Before the next class and my meeting with Ariel, I emailed three other students who were also doing quite well in the course and offered them the same deal. If they were willing to keep up with the reading of the course, in lieu of writing the remaining three essays, the four of them would help other students who were struggling with the materials.

When we met I told them that their help with other students was not mandatory and they could complete the course as outlined in the syllabus. Each chose to create a study group with other students. The study groups worked well; help was given and grades came up.
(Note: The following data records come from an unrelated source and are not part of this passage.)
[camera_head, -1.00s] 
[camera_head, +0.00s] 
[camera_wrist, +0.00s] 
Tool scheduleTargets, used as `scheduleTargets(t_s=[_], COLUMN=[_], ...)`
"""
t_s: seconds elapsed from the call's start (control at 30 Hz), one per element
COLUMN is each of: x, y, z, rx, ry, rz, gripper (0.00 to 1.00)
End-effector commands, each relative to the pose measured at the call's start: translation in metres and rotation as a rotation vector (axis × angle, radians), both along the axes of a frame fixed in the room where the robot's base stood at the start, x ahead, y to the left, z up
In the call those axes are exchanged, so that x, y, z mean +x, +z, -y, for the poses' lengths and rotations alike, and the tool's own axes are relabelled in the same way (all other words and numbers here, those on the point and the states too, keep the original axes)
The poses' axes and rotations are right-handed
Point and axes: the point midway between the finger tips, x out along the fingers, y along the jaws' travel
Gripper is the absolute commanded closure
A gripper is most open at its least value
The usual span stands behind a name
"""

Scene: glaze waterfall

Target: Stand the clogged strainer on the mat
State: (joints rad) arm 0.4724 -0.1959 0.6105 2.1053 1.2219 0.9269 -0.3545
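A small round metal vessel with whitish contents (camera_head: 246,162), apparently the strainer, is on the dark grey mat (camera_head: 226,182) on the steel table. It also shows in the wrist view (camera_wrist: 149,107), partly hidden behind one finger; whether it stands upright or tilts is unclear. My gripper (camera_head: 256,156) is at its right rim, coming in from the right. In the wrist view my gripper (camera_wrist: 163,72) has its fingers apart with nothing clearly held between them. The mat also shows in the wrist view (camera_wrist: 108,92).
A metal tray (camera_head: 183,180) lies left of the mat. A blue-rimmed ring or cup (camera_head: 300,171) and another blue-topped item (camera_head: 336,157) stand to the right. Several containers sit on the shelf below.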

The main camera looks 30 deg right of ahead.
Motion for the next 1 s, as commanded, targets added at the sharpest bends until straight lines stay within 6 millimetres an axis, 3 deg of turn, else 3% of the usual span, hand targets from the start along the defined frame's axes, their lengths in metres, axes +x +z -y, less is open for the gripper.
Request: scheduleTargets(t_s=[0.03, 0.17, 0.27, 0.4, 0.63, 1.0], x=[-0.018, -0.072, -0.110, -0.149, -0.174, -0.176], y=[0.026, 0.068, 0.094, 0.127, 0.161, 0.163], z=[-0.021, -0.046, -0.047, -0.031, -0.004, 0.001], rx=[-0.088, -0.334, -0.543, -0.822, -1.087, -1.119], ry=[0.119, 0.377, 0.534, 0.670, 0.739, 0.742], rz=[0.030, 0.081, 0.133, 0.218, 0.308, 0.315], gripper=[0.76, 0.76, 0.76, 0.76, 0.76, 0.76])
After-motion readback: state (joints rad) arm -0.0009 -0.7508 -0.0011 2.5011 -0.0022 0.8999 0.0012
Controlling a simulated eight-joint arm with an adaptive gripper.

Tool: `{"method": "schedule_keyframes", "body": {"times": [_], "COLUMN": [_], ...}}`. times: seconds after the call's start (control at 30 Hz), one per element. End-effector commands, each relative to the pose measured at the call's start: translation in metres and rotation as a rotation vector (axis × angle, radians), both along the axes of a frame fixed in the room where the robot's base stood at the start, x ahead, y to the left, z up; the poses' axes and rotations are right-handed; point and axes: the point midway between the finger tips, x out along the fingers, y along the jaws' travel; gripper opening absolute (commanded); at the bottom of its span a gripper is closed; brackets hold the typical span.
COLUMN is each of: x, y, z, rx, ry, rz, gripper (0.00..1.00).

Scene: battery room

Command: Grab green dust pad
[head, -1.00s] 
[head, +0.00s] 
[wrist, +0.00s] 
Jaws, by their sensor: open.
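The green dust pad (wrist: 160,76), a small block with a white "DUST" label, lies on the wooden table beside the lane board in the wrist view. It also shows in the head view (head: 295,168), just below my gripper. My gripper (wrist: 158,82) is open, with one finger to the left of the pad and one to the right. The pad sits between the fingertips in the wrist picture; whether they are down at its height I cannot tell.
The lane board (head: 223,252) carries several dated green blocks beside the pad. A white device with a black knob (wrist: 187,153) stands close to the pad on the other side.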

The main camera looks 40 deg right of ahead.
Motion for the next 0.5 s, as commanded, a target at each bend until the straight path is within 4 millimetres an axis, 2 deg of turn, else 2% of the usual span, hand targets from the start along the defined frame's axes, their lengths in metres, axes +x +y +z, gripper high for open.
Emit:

After the last class session Ariel came to my office. He thanked me for the class then said, jokingly, that the deal I struck was unfair. I smiled at him and waited to hear his rationale. He said that the task of creating the study group, and helping other students, was much more work than had he simply written the remaining essays. I smiled wryly and reminded him that it had been his choice. I asked him if he had learned from helping. He said yes. I told him that there were students who he helped who would not have taken help from anyone else. And I thanked him for his good help. Ariel told me I owed him lunch. Gladly, I obliged.

“Success is stumbling from failure to failure with no loss of enthusiasm.”
― Winston S. Churchill

So, we ask these reflection and invitational questions. To whom do you turn for help with your teaching failures? What systems of help do you build into your courses for your students? In your school, is there an ecology that normalizes failure and regularizes help, support and resilience and if not, what would it take to create one? Who are your collaborators and conversation partners when you fail and when you need help? What failures in teaching are weighing you down and need to be forgiven and healed?